7. Waiver. No delay or omission on the part of the Holder in exercising any right hereunder shall operate as a waiver of such right or of any other right under this Note. A waiver on any one occasion shall not be construed as a bar to or waiver of any right and/or remedy on any future occasion.
8. Waiver of Protest. Maker expressly waives presentment, protest, demand, notice of dishonor or default, and notice of any kind with respect to this Note or the performance of the obligations under this Note. No renewal or extension of this Note, nor release or surrender of any collateral or other security for this Note, nor release of any person, primarily or secondarily liable on this Note, no delay in the enforcement of payment of this Note, and no delay or omission in exercising any right or power under this Note shall affect the liability of Maker.

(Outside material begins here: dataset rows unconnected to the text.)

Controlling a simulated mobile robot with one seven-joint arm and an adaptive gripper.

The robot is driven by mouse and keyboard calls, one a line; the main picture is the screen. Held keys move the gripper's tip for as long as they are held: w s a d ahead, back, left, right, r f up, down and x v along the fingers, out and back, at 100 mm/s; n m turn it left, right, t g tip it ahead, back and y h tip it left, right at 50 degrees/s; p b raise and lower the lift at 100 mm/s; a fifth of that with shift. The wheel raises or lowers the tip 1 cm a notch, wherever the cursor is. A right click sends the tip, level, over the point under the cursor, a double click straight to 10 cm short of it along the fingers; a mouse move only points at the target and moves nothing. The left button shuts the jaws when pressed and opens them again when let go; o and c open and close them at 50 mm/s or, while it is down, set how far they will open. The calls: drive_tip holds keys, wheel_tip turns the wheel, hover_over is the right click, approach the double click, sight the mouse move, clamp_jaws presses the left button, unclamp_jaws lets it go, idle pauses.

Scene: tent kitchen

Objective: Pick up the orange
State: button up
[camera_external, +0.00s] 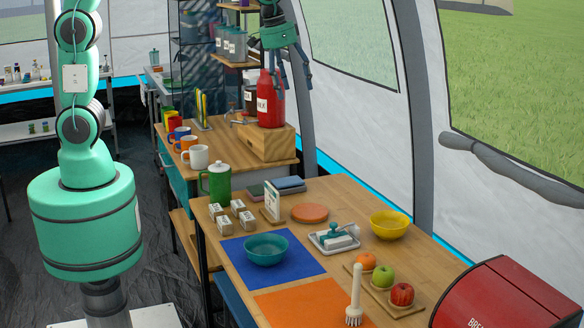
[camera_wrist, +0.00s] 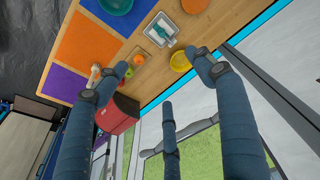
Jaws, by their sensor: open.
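The orange (camera_external: 366,261) sits on a small wooden board (camera_external: 353,270) at the right part of the near table, beside a green apple (camera_external: 383,275) and a red apple (camera_external: 402,293). My gripper (camera_external: 293,75) is open and empty, high above the back of the scene near a red bottle (camera_external: 271,98), well apart from the orange. In the wrist view the orange (camera_wrist: 138,60) shows small and distant between my spread blue fingers, next to the green apple (camera_wrist: 129,72). The red apple is mostly hidden behind a finger there.
A brush (camera_external: 355,298) stands near the fruit. A butter dish (camera_external: 333,240), a yellow bowl (camera_external: 390,224) and a teal bowl (camera_external: 266,250) on a blue mat are close by. A red bread box (camera_external: 497,298) is at the front right. The tent wall borders the table's right side.

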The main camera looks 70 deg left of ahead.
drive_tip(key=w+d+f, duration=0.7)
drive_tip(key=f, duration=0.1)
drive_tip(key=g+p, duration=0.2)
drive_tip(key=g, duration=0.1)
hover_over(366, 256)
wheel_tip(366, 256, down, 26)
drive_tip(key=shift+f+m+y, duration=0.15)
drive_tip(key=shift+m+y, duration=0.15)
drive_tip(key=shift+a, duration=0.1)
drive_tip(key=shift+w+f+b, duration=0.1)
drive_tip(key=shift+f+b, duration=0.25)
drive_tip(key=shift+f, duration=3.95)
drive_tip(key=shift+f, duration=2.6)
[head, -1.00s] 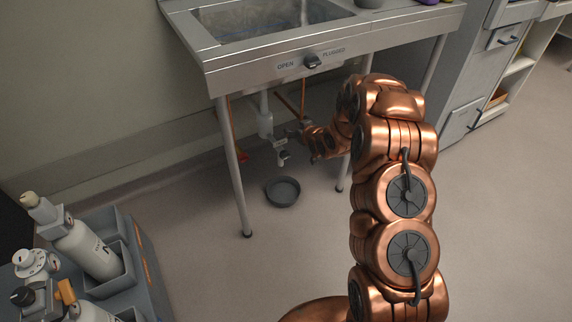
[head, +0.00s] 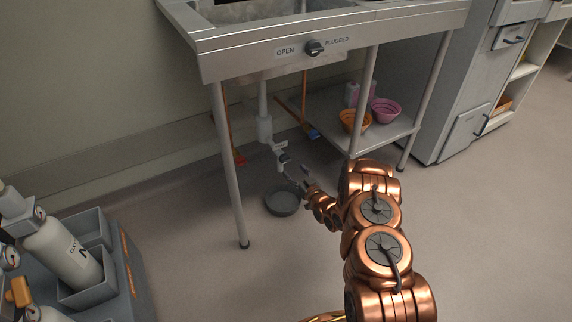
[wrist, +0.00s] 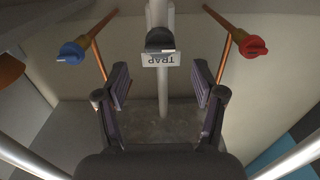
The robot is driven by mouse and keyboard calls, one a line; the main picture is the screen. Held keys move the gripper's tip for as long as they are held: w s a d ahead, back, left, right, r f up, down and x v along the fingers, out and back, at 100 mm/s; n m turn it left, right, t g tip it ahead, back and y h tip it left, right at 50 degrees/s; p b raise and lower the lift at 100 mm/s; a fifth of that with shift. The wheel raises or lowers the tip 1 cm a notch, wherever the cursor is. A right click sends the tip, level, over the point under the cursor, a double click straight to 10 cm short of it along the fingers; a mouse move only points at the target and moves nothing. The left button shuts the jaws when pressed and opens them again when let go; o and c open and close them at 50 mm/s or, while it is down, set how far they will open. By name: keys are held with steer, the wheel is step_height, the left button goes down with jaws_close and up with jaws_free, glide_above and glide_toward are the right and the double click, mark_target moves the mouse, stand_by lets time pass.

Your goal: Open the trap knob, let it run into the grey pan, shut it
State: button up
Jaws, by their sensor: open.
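The sink's trap (head: 279,148) hangs below the basin on a pale pipe. In the wrist view the dark trap knob (wrist: 160,40) sits by an upside-down TRAP label (wrist: 160,59), ahead of my fingers and roughly centred between them. The grey pan (head: 284,206) stands on the floor below the trap; its inside is too small to read for liquid. My gripper (head: 294,178) is low beside the trap, close above the pan's right side. It also shows in the wrist view (wrist: 162,95), open and empty, its pads apart from the knob.
A blue valve (wrist: 72,52) and a red valve (wrist: 252,46) flank the trap. A sink leg (head: 230,165) stands left of the pan. A lower shelf (head: 385,135) holds orange and pink bowls. A bottle rack (head: 90,265) is at front left.

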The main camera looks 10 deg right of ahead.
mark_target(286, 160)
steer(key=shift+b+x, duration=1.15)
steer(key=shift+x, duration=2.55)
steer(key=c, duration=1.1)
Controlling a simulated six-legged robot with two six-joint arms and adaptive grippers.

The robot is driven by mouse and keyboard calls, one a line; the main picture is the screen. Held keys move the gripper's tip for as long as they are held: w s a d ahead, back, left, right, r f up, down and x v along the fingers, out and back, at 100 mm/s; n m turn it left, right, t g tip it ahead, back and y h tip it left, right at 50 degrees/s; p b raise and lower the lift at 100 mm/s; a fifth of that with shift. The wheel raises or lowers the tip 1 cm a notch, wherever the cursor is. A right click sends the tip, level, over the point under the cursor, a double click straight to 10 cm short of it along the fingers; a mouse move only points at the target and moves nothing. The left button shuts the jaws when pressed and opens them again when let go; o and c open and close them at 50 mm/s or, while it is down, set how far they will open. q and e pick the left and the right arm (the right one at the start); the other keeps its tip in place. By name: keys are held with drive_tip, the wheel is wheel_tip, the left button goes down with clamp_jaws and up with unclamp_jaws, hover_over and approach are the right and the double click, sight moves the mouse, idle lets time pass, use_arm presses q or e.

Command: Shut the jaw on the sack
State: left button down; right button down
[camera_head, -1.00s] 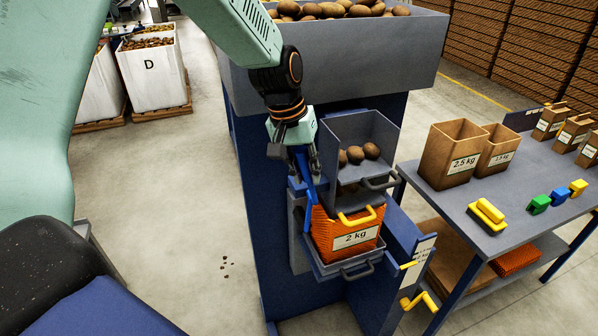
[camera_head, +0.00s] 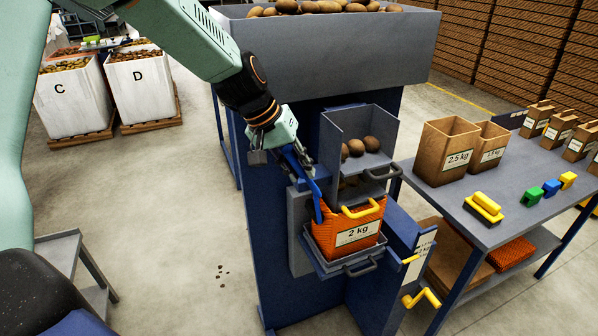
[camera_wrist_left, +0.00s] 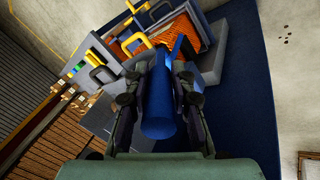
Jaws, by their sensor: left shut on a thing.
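An orange sack (camera_head: 337,228) labelled 2 kg sits on the grey support under the grey weighing pan (camera_head: 335,146) of the blue machine. A yellow handle (camera_head: 362,209) lies at the sack's top. A blue lever (camera_head: 316,197) slants up and left beside the sack's left edge. My left gripper (camera_head: 298,160) is shut on the lever's upper end. In the left wrist view the lever (camera_wrist_left: 158,115) lies between both fingers (camera_wrist_left: 160,90), with the sack (camera_wrist_left: 176,38) beyond it. The fingers hide part of the lever. My right gripper is not in view.
Several potatoes (camera_head: 365,145) lie in the pan. A yellow crank (camera_head: 421,298) and grey handles stick out at the machine's front.

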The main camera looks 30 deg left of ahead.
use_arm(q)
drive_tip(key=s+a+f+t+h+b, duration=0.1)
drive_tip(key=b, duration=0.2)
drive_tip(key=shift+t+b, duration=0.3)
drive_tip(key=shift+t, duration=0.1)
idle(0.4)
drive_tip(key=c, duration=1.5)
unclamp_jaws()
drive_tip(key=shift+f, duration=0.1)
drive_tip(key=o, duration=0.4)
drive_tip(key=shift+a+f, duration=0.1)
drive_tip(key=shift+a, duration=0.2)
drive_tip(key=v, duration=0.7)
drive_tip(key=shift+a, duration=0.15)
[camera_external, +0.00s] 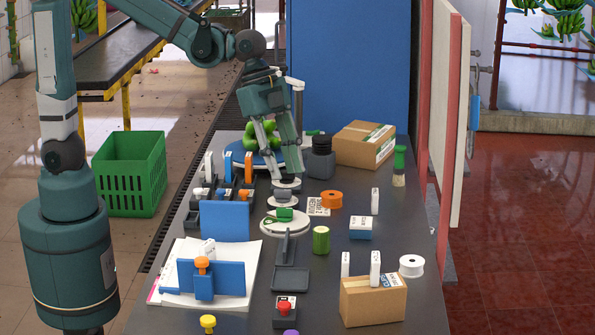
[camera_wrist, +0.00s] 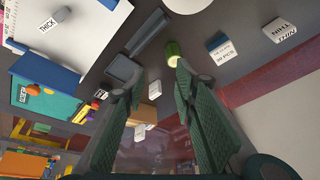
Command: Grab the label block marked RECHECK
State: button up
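I cannot read RECHECK on any block in either view. In the external view, upright white label blocks stand at the left (camera_external: 208,165), at the right (camera_external: 375,200) and near the cardboard box (camera_external: 345,264); their markings are unreadable. In the wrist view, one block (camera_wrist: 55,19) reads THICK, another label (camera_wrist: 281,32) reads THIN, and a blue-and-white block (camera_wrist: 222,50) seems to read 30 PCS. Small white blocks (camera_wrist: 154,90) have no readable text. My gripper (camera_external: 284,172) is above the back middle of the table, fingers apart and empty. Its fingers also show apart in the wrist view (camera_wrist: 160,72).
A blue plate with green fruit (camera_external: 262,140) is close behind my gripper.

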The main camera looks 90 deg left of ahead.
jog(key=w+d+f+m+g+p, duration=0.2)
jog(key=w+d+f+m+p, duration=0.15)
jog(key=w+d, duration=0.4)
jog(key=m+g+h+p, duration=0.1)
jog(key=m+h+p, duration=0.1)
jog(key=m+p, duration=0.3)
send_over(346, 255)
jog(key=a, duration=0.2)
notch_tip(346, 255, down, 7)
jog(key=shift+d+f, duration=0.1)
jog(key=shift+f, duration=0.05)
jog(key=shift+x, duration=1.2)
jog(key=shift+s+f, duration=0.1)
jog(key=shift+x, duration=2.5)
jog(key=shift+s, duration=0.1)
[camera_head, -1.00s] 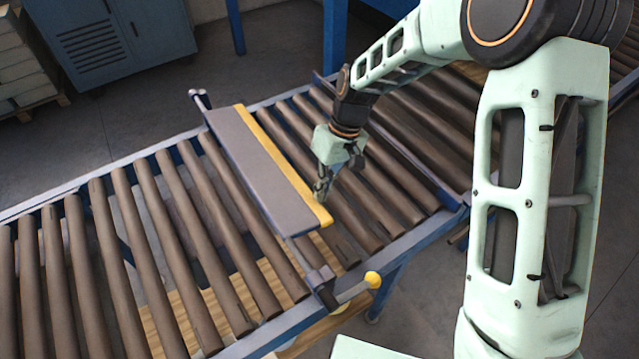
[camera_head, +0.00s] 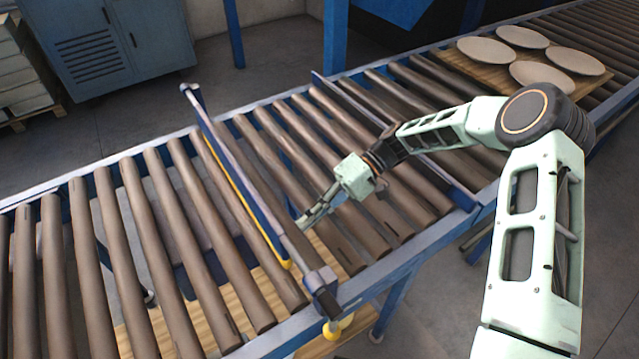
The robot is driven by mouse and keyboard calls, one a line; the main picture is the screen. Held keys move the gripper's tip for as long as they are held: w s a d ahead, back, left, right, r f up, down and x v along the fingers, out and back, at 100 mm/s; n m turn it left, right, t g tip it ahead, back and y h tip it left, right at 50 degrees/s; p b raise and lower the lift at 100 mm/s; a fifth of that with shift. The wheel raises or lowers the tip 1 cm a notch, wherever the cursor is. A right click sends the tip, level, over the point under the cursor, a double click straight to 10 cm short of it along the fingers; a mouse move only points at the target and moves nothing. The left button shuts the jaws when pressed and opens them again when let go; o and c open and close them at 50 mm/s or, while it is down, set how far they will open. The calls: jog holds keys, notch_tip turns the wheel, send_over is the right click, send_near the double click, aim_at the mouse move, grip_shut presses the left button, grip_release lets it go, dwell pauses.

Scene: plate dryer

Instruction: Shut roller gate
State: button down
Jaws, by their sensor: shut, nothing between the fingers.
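The roller gate (camera_head: 240,165) spans the roller conveyor from the far rail to the near rail. It is seen nearly edge-on as a narrow blue-grey panel, with its yellow edge (camera_head: 247,212) low on the left side. Its pivot bracket (camera_head: 321,287) sits on the near rail. My gripper (camera_head: 301,224) is shut and empty, low over the rollers just right of the panel's near half. I cannot tell whether its tips touch the panel.
Rollers (camera_head: 130,225) run on both sides of the gate. Several round plates (camera_head: 543,77) lie on a wooden board at the upper right. A low blue crossbar (camera_head: 400,140) crosses the conveyor behind my arm. A blue cabinet (camera_head: 108,45) stands at the upper left.

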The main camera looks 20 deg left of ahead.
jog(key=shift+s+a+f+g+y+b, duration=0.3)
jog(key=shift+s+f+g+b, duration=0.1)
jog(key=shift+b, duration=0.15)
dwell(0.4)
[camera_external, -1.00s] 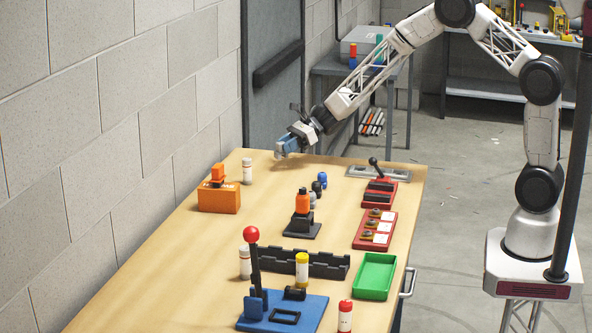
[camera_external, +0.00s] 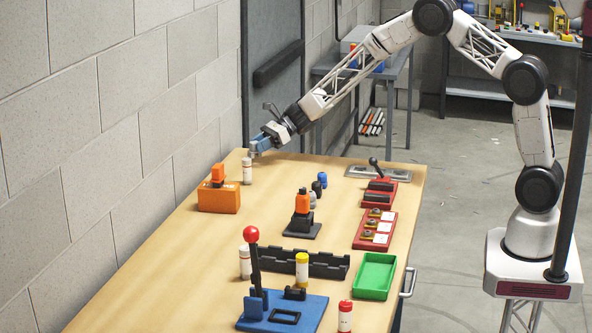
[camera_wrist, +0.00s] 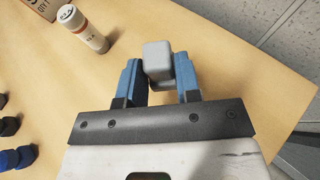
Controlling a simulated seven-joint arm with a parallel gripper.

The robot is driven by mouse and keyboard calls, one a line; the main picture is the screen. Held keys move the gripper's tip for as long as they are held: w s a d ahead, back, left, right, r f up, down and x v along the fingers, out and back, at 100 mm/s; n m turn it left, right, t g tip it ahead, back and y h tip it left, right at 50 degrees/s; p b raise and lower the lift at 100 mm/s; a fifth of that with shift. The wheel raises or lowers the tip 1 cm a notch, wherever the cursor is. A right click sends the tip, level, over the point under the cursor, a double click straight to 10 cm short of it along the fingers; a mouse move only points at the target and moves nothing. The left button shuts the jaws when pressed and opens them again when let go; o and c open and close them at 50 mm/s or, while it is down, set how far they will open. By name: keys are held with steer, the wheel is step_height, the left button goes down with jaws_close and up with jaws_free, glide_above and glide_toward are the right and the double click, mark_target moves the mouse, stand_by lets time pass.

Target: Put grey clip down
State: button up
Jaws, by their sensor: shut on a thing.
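The grey clip (camera_wrist: 158,62) is a small rounded grey block. It sits between the two blue fingers of my gripper (camera_wrist: 158,75) in the wrist view, and the fingers are shut on it.
The white bottle (camera_external: 247,171) stands close to my gripper; it also shows in the wrist view (camera_wrist: 84,30). An orange block (camera_external: 219,197) stands left of it. Dark and blue knobs (camera_external: 317,188) stand further right. The table between is bare. A block wall runs along the left.

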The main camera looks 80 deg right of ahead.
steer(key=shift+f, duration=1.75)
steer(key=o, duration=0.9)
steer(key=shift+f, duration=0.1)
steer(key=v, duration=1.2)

9. Binding Effect. This Note shall be binding upon and shall inure to the benefit of the parties hereto and their respective heirs, personal representatives, successors and permitted assigns. For the avoidance of doubt, in the event of the death of the Holder, this Note shall inure to the benefit of his heirs. The Maker may not assign or transfer any interest hereunder without the prior written consent of the Holder. In the event of the exclusive license or other disposition of all or substantially all of the assets of the Maker to a successor entity, the Maker shall assign this Note to such successor entity and such successor entity shall agree in writing to perform the Maker’s obligations set forth in this Note. This Note may be assigned or transferred by the Holder to any Person with the prior written approval of Maker and such approval may not be unreasonably withheld, conditioned, or delayed. Notwithstanding anything herein to the contrary, Holder may assign this Note to any Permitted Assignee without the consent of the Maker. A “Permitted Assignee” is: (1) any Person who is a shareholder or owner of the Payee; (2) the spouse of any Person who is a shareholder of the Payee; (3) any natural or adoptive lineal ancestor or descendant of a shareholder of the Payee; (4) the trustee of any trust for the benefit of a Person that is otherwise a Permitted Assignee under this definition; (5) the grantor or beneficiary of any trust that is a shareholder of the Payee; or (6) any Person, wherein a shareholder of the Payee holds more than fifty percent (50%) of the ownership interests (both capital and voting) in such Person.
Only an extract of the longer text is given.